You should see the name of the loader log file in the console. When the load finishes, view the log file to make sure that the load finished successfully. You should see lines like the following indicating that all the data was loaded:

Input records:                 10000
Records loaded:                 10000
Records skipped:               0 ( 0 empty lines, 0 no matching rules, 0 header lines, 0 outside partitions boundary )
Records rejected (see reject rep0
t file 'loader_rejects_20160304_212349_46837.out':Table rows - before :           0
Table rows - truncated :       0
Table rows - after :           10000

Another option is to generate the data and pass it to the loader using a pipe instead of saving it in a file. This can be achieved using the following:

 

./csvgen.py -i 10000 -d '|' customer.in | JethroLoader demo customer.desc stdin

 

Speeding up data generation

In order to generate a large amount of data, you can use the generate.sh script which can run multiple csvgen.py in parallel. This speeds up the data generation process and can be useful to generate data for large fact tables.

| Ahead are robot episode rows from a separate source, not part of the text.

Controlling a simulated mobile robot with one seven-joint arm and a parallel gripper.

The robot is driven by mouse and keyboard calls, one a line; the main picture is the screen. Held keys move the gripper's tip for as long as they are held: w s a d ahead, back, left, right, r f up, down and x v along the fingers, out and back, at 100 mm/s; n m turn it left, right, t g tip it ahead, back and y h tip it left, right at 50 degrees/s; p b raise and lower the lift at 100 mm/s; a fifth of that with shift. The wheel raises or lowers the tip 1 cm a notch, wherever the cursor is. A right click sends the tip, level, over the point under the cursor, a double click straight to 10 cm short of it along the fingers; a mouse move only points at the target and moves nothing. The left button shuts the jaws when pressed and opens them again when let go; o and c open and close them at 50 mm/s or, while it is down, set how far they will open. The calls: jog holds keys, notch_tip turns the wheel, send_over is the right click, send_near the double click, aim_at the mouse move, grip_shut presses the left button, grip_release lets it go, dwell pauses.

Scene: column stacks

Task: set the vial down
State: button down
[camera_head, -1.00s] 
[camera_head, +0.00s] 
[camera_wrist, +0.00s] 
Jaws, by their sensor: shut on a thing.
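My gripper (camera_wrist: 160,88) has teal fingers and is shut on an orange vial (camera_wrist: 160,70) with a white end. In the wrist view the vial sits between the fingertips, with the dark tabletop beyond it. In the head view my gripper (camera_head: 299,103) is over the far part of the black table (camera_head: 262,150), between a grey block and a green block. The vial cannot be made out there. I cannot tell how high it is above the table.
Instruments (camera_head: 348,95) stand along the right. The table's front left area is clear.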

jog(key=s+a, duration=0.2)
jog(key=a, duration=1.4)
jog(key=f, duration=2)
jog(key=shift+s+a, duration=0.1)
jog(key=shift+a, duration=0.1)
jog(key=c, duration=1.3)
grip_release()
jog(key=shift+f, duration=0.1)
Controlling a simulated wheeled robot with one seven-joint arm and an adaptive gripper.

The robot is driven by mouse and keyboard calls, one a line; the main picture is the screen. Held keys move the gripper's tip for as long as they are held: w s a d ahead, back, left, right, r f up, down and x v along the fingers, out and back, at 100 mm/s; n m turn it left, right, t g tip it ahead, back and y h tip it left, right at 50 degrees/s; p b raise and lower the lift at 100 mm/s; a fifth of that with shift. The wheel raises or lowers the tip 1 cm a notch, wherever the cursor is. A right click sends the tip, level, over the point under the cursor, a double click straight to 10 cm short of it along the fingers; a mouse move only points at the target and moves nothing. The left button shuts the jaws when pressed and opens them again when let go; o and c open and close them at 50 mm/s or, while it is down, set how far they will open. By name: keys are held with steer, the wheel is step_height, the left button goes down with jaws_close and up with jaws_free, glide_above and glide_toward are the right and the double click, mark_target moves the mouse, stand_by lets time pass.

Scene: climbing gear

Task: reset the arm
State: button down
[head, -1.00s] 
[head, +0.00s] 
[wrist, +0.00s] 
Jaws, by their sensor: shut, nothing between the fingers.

It spawns as many processes as requested and creates temporary output file for each. When all processes are done, it combines the output to one file.

 

To use it, run the following:

./generate.sh &lt;name&gt; &lt;rows&gt; &lt;number of processes&gt; &lt;delimiter&gt;

 

Where:

<name> is a description file named “<name>.in”. It also uses the same name for the output file which is generated as “<name>.csv”. This parameter is mandatory.

<rows> is the number of rows to generate for each process. Default =1M

<number of processes> is the number of processes to run in parallel. Default=1

<delimiter> is the column delimiter to use. Default=’|’

 

To generate data for 1000000 customers using 20 parallel processes, issue the command:

./generate.sh customer 50000 20 '|'

Note that you need to specify the number of rows for each process and not the total number of rows. For best results, align the number of processes with the number of CPU’s that the server has.